-------- Recorded data

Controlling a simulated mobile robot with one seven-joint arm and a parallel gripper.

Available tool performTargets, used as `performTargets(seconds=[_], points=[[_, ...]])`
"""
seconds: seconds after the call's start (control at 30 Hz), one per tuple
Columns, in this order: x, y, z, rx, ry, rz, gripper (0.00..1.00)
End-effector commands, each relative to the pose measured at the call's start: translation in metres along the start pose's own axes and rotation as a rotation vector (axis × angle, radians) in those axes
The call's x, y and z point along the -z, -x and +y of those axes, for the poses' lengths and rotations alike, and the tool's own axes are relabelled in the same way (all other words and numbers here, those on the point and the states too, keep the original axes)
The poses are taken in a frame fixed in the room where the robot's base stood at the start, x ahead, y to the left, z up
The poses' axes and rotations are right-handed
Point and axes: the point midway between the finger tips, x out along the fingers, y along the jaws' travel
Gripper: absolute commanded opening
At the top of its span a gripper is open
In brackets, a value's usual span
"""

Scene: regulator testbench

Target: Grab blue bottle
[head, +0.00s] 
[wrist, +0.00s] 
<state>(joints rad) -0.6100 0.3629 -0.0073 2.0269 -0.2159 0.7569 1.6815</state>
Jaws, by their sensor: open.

----------------

The problem -> Write the material out exactly, with nothing left out.

The output ->
Controlling a simulated mobile robot with one seven-joint arm and a parallel gripper.

Available tool performTargets, used as `performTargets(seconds=[_], points=[[_, ...]])`
"""
seconds: seconds after the call's start (control at 30 Hz), one per tuple
Columns, in this order: x, y, z, rx, ry, rz, gripper (0.00..1.00)
End-effector commands, each relative to the pose measured at the call's start: translation in metres along the start pose's own axes and rotation as a rotation vector (axis × angle, radians) in those axes
The call's x, y and z point along the -z, -x and +y of those axes, for the poses' lengths and rotations alike, and the tool's own axes are relabelled in the same way (all other words and numbers here, those on the point and the states too, keep the original axes)
The poses are taken in a frame fixed in the room where the robot's base stood at the start, x ahead, y to the left, z up
The poses' axes and rotations are right-handed
Point and axes: the point midway between the finger tips, x out along the fingers, y along the jaws' travel
Gripper: absolute commanded opening
At the top of its span a gripper is open
In brackets, a value's usual span
"""

Scene: regulator testbench

Target: Grab blue bottle
[head, +0.00s] 
[wrist, +0.00s] 
<state>(joints rad) -0.6100 0.3629 -0.0073 2.0269 -0.2159 0.7569 1.6815</state>
Jaws, by their sensor: open.

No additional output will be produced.